Tetapi salah seorang di antara mereka
yaitu Rafi’ bin Khudaij tampil ke hadapan Rasulullah saw. dengan membawa
tombaknya Serta mempermainkannya dengan gerakan yang mengagumkan, lalu
katanya kepada Rasulullah saw.: “Sebagaimana anda lihat ya Rasulullah,
aku. adalah seorang pelempar tombak yang mahir, maka mohon aku
diidzinkan untuk ikut … !”
Rasul mengucapkan selamat terhadap
pahlawan muda yang baru naik ini dengan satu senyuman manis dan ramah,
lalu mengidzinkannya turut.
Melihat itu teman-temannya yang lain pun bangkit semangatnya. Maka
tampil lagi ke depan anak muda yang kedua, namanya Samurah bin Jundub,
dan dengan penuh sopan diperlihatkannya kedua lengannya yang kuat kekar,
sementara sebagian keluarganya mengatakan kepada Rasul: “Samurah mampu
merebahkan badan orang yang tinggi sekalipun … !”

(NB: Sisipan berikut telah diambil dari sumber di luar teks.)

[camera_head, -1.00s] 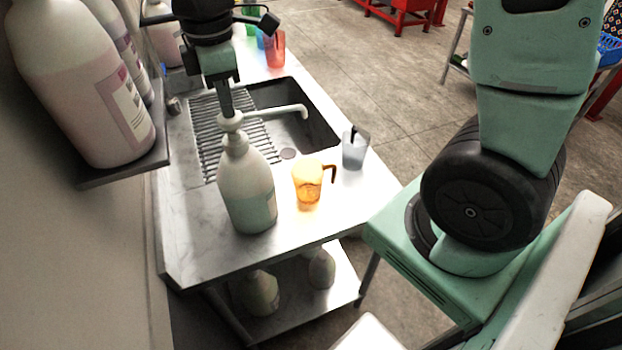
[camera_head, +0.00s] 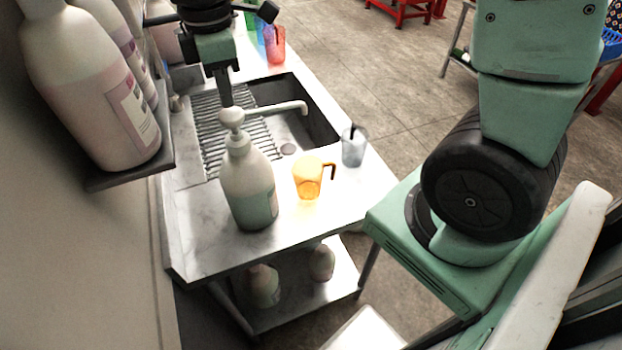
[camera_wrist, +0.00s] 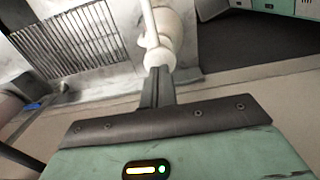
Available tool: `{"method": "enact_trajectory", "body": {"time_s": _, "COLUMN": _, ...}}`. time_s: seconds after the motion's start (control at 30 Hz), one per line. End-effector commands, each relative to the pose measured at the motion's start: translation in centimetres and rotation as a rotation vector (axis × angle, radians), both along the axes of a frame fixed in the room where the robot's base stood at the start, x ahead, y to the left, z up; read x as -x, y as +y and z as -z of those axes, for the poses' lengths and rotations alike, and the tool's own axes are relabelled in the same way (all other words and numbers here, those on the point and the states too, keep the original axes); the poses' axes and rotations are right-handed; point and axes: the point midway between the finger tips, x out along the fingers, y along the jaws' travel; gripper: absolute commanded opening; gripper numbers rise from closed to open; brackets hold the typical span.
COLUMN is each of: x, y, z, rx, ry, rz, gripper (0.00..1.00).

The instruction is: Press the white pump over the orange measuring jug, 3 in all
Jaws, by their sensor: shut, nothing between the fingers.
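The white pump bottle (camera_head: 247,188) stands upright on the steel counter, with a pale green lower part. My gripper (camera_head: 226,102) is shut and empty, pointing down at the top of the pump head. In the wrist view the shut fingers (camera_wrist: 157,88) end at the white pump head (camera_wrist: 159,57); whether they touch is unclear.
A clear grey jug (camera_head: 354,147) stands right of the orange one. Behind is a sink (camera_head: 300,125) with a ribbed drainer. Red and blue cups (camera_head: 275,45) stand at the far end. Large bottles (camera_head: 95,90) sit on a wall shelf at left; more bottles are below the counter.

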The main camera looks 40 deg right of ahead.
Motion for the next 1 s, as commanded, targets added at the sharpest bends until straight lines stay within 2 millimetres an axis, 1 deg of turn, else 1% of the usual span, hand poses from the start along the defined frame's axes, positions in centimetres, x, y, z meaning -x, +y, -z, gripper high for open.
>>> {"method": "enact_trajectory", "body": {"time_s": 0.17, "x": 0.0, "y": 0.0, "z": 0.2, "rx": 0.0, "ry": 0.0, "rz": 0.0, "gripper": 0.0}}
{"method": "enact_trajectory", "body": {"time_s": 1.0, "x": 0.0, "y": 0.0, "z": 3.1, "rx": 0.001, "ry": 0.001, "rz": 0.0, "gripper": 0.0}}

Rasul pun berkenan pula melontarkan
senyumannya yang menawan dan menerimanya dalam barisan . . .. Kedua anak
muda itu masing-masing telah berumur lima selas tahun di samping
mempunyai pertumbuhan badan yang kuat.
Dari kelompok anak-anak itu masih tinggal
enam orang lagi, di antaranya Zaid bin Tsabit dan Abdullah bin
Umar ….
Mereka terus Saja berusaha dengan segala upaya minta ikut, kadang-kadang
dengan merendah-rendah dan mengharap, kadang-kadang dengan menangis
dan lain kali dengan memamerkan otot-otot lengan mereka. Tetapi karena
umur mereka yang masih terlalu muda dan tulang tubuh mereka yang masih
lemah, Rasul lalu menjanjikan mereka untuk pertahanan di masa
mendatang….
Begitulah Zaid bersama kawan-kawannya
baru mendapat giliran mengikuti barisan Rasulullah sebagai prajurit
pemsela Agama Allah dalam perang Khandaq, yakni pada tahun yang kelima
dari hijrah.
Kepribadiannya selaku seorang Muslim yang
beriman terus tumbuh dengan cepat dan menakjubkan. Ia bukan hanya
terampil sebagai pejuang, tapi juga sebagai ilmuwan dengan
bermacam-macam bakat dan kelebihan. Ia tak henti-hentinya menghapal
al-Quran, menuliskan wahyu untuk Rasulnya, dan meningkatkan diri dalam
ilmu dan hikmat. Dan sewaktu Rasul mulai menyampaikan da’wahnya ke luar
negeri secara merata, dan mengirimkan surat-surat kepada raja-raja dan
kaisar-kaisar dunia, maka diperintahkannyalah Zaid mempelajari sebagian
bahasa asing itu yang berhasil dilaksanakannya dalam waktu yang singkat .
. . .
Demikianlah kepribadian Zaid bin Tsabit
menjadi cemerlang, dan ia dapat menempatkan diri dalam lingkungan
pergaulan yang baru pada kedudukan yang tinggi, hingga ia pun jadi
tumpuan penghormatan dan penghargaan masyarakat Islam. Berkata Sya’bi:
“Pada suatu kali Zaid hendak pergi
berkendaraan, maka Ibnu Abbas lalu memegangkan tali kendali kudanya . . .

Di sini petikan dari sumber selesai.